In this exemplary embodiment, the combined central locking and collision protection device detects whether the vehicle in which it is mounted is rolling (driving) or not. When the vehicle is not rolling (and the engine is turned off), the combined central locking and collision protection device listens for messages relating to performance of central locking and comfort functions. However, when the vehicle is rolling (and the engine is turned on), the combined central locking and collision protection device listens for messages from portable protection devices. As mentioned above, the collision protection device of this exemplary embodiment transmits one beacon message every second. In this respect, it is noted that a car driving at a speed of 100 km/h will drive approximately 28 m per second. Assuming a communication distance of maximum 1000 m (typically around 500 m), the time polling interval of 1 second will be appropriate as it will (in most situation) provide the driver sufficient time to react and at the same time avoid draining the power source of the portable protection device too fast.

The energy consumption of a system with rather high output power (such as e.g. +18 dBm) would be in the range of 50 mA for transmit operation, assumed bitrates would be in the order of 2.6 kbit/s, assumed protocol length including run-in, header and payload would be about 100 bits, payload could comprise a unique ID and incorporate a cipher crypto algorithm, yielding a communication time of approximately 40 ms. This would result in an energy consumption of 2 mA on average. Hence, with AA type batteries, a typical operation time of 700 hours may be obtained.

In a simplified embodiment, the receiver in the car would always be listening (when the vehicle is moving) and, on the event of a received beacon message, the RSSI would be evaluated. If this evaluation is done on a continuous basis, it is possible to evaluate how the object is moving in respect to the car. To secure the system from false alarms, a bi-directional communication can be established as described above. In this case, after transmitting, the portable protection device always listens for a response. If the car understands the beacon message, it requests a confirmation. The latter is advantageously combined with a time of flight round trip measurement (ToF) which allows an even more precise determination of the distance between vehicle and portable device.

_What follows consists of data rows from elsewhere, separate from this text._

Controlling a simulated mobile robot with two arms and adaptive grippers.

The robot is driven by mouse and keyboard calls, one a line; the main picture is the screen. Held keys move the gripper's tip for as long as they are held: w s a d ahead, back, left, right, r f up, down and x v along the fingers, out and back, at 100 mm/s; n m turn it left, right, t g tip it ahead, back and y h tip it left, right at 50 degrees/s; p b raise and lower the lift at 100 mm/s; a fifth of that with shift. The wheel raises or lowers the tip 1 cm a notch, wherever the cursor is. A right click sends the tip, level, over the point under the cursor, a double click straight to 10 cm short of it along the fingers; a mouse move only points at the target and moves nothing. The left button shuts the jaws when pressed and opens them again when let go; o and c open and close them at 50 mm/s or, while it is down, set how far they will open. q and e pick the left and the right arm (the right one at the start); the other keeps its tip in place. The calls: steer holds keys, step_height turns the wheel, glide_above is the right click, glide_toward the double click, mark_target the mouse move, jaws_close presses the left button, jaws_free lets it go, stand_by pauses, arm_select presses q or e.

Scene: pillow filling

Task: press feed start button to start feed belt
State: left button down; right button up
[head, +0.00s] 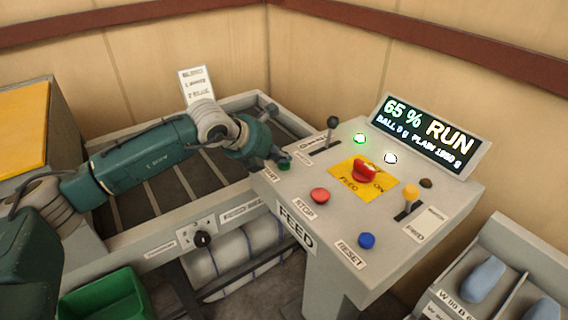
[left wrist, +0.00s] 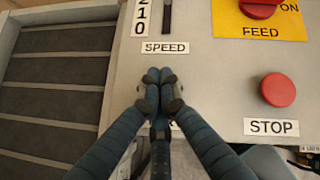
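The feed start button (head: 284,166) is green and sits at the left edge of the grey FEED panel (head: 330,215), near a partly covered START label. My left gripper (head: 280,158) is right at this button and partly covers it; contact cannot be told for sure. In the left wrist view my left gripper (left wrist: 158,88) has its fingertips together below the SPEED label, and the button is hidden behind them. The feed belt (head: 140,205), dark with pale slats, lies left of the panel and also shows in the left wrist view (left wrist: 50,85). My right gripper is not in view.
The panel carries a red STOP button (head: 320,195), a blue RESET button (head: 367,240), a red feed switch (head: 364,173), a black lever (head: 332,125) and a yellow-topped lever (head: 410,193). A display (head: 430,135) reads 65 % RUN. A green bin (head: 105,298) stands lower left.

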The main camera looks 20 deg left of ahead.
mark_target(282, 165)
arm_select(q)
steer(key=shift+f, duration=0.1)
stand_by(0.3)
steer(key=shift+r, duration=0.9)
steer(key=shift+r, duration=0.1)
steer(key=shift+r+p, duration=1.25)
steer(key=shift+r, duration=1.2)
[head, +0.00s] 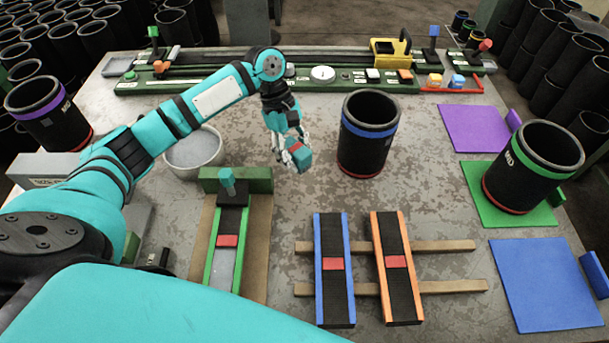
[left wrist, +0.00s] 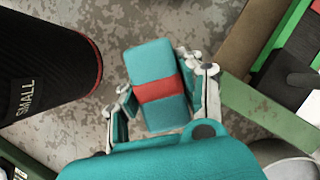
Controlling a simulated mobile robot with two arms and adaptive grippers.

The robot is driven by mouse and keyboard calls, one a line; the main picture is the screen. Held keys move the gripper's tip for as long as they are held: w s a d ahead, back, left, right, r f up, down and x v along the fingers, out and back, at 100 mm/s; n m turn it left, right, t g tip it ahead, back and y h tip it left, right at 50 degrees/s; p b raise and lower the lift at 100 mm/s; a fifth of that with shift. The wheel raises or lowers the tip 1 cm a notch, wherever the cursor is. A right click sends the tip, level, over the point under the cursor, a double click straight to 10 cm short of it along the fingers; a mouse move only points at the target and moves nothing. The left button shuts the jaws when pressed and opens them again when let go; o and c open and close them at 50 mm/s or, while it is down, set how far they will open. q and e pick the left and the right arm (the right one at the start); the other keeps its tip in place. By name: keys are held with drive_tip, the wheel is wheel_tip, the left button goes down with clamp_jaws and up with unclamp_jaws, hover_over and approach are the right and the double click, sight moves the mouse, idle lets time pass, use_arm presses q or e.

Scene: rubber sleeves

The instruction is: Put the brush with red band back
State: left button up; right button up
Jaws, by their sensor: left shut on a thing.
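The brush with red band (head: 300,155) is a teal block with a red stripe across it. My left gripper (head: 290,150) is shut on it and holds it over the table between the grey bowl (head: 194,160) and the black sleeve with the blue band (head: 366,145). In the left wrist view the brush (left wrist: 152,65) sits between the two fingers (left wrist: 160,100), its far end sticking out beyond them. Whether it touches the table is hard to tell. My right gripper is not in view.
A green-sided channel (head: 240,252) with a teal knob stands at the left. Blue (head: 319,290) and orange (head: 378,235) rails lie on wooden slats. A green-banded sleeve stands on a green mat (head: 477,190) at the right, between purple (head: 470,125) and blue (head: 540,290) mats.

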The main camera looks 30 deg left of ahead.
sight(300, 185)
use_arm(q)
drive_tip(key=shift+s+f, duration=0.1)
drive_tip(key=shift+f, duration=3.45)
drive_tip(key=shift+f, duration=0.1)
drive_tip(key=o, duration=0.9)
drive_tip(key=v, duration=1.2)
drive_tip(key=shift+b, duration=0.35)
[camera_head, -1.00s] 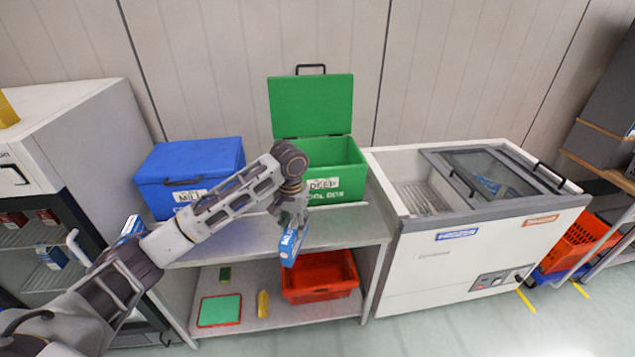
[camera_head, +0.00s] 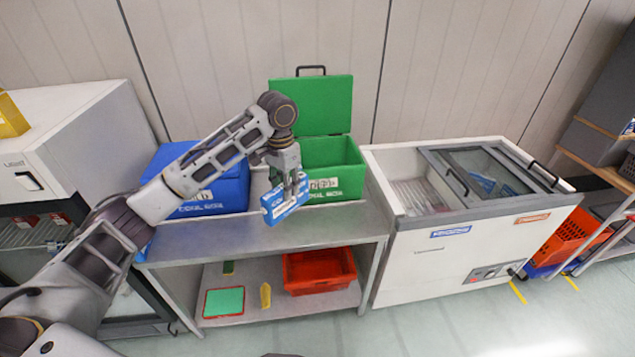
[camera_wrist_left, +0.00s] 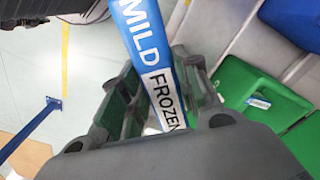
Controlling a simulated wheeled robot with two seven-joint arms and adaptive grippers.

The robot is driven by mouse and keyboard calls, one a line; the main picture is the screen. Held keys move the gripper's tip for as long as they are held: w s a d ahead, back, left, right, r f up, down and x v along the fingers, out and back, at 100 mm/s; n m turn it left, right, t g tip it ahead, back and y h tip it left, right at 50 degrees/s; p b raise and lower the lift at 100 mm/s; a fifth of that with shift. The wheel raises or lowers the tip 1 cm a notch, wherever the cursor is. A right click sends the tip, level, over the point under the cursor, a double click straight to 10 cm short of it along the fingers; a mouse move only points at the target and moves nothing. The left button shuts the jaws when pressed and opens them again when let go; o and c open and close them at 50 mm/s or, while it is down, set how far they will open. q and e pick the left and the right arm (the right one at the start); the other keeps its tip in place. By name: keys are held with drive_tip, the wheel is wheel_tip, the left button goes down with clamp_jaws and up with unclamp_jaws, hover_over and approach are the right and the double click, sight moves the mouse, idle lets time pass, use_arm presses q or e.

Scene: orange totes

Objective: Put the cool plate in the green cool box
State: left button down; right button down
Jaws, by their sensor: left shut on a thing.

It is noted that, unless otherwise indicated, the use of terms such as “upper”, “lower”, “left”, and “right” refers solely to the orientation of the corresponding drawing.

It should be noted that the term “comprising” does not exclude other elements or steps and that the use of the articles “a” or “an” does not exclude a plurality. Also elements described in association with different embodiments may be combined. It should also be noted that reference signs in the claims should not be construed as limiting the scope of the claims.

Claims

1. A combined central locking and collision protection device for an automotive vehicle, the device comprising

an RF receiver adapted to receive a remote control signal from a remote control device and a beacon signal from a portable protection device, and

a processing unit,

wherein the processing unit is adapted to generate a control signal for an automotive central locking system in response to receiving the remote control signal and to generate a warning signal in response to receiving the beacon signal.

2. The device according to claim 1, wherein

the RF receiver is adapted to receive the remote control signal and the processing unit is adapted to generate the control signal in a mode of operation corresponding to a non-driving vehicle, and

the RF receiver is adapted to receive the beacon signal and the processing unit is adapted to generate the warning signal in a mode of operation corresponding to a driving vehicle.

3. The device according to claim 1,

wherein

the processing unit is adapted to estimate a distance between the device and the portable protection device based on the strength of the received beacon signal, and

the processing unit is adapted to generate the warning signal only if the estimated distance is below a predetermined threshold value, and/or the processing unit is adapted to include the estimated distance as information in the warning signal.

4. The device according to claim 1, further comprising an RF transmitter adapted to transmit a remote response signal to the remote control device in response to receiving the remote control signal and to transmit a beacon response signal to the portable protection device in response to receiving the beacon signal.

5. The device according to claim 1, wherein the RF receiver is adapted to receive a confirmation signal from the portable protection device in response to the beacon response signal.

6. The device according to claim 1, wherein

the processing unit is adapted to estimate the distance between the device and the portable protection device based on a time of flight measurement, and/or

the confirmation signal includes position data indicative of the position of the portable protection device.

7. The device according to claim 1, further comprising

an interface adapted to supply the warning signal to an automotive navigation system.

8. A portable protection device for use with a combined central locking and collision protection device according to claim 1, the device comprising

an RF transmitter adapted to repeatingly transmit a beacon signal.

9. The device according to claim 1, further

comprising

an RF receiver adapted to receive a beacon response signal from a combined central locking and collision protection device,

wherein the RF transmitter is further adapted to transmit a confirmation signal in response to receiving the beacon response signal from the combined central locking and collision protection device.

10. The device according to claim 8, further comprising

a motion detector adapted to detect whether the device is moving,

wherein the RF transmitter is adapted to repeatingly transmit the beacon signal in response to a control signal from the motion detector.

11. The device according to claim 8, further comprising

an interface for communicating with a mobile communication device.

12. A combined central locking and collision protection system, the system comprising

a combined central locking and collision protection device according to any of preceding claims 1 to 7, and

portable protection device according to claim 8.

13. An automotive vehicle comprising a combined central locking and collision protection device according to any of preceding claims 1 to 7.

14. A method of protecting vulnerable road users, the method comprising

repeatingly transmitting a beacon signal from a portable protection unit carried by a vulnerable road user,

receiving the beacon signal at an automotive vehicle comprising a combined central locking and collision protection device, and

generating a warning signal in response to receiving the beacon signal.

15. The method according to claim 1, further

comprising

estimating the distance between the automotive vehicle and the portable protection unit, and

generating the warning signal only if the estimated distance is below a predetermined threshold value, and/or including the estimated distance in the warning signal.